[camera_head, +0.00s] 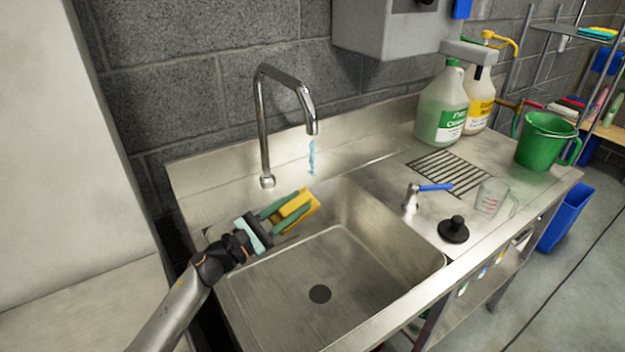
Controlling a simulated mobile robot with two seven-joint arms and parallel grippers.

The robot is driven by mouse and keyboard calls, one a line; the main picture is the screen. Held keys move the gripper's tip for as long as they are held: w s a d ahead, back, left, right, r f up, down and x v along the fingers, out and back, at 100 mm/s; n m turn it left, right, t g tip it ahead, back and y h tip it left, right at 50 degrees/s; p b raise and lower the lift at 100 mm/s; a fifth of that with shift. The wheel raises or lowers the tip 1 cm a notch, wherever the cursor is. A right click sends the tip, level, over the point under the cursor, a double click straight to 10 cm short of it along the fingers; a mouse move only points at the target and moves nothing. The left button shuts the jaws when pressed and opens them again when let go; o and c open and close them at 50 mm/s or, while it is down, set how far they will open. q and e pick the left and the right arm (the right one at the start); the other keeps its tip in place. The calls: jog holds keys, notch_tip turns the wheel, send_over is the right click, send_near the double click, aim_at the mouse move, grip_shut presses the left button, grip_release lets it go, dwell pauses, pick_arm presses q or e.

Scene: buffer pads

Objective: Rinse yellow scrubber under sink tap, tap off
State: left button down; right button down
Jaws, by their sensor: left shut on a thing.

--*--

_Direction:_ Please set down each line of the data above exactly as written, without the pictures.

_Output below:_
[camera_head, +0.00s] 
Controlling a simulated mobile robot with two seven-joint arms and parallel grippers.

The robot is driven by mouse and keyboard calls, one a line; the main picture is the screen. Held keys move the gripper's tip for as long as they are held: w s a d ahead, back, left, right, r f up, down and x v along the fingers, out and back, at 100 mm/s; n m turn it left, right, t g tip it ahead, back and y h tip it left, right at 50 degrees/s; p b raise and lower the lift at 100 mm/s; a fifth of that with shift. The wheel raises or lowers the tip 1 cm a notch, wherever the cursor is. A right click sends the tip, level, over the point under the cursor, a double click straight to 10 cm short of it along the fingers; a mouse move only points at the target and moves nothing. The left button shuts the jaws when pressed and opens them again when let go; o and c open and close them at 50 mm/s or, while it is down, set how far they will open. q and e pick the left and the right arm (the right one at the start); the other keeps its tip in place. The calls: jog holds keys, notch_tip turns the wheel, send_over is the right click, send_near the double click, aim_at the mouse move, grip_shut presses the left button, grip_release lets it go, dwell pauses, pick_arm presses q or e.

Scene: buffer pads

Objective: Rinse yellow scrubber under sink tap, tap off
State: left button down; right button down
Jaws, by their sensor: left shut on a thing.

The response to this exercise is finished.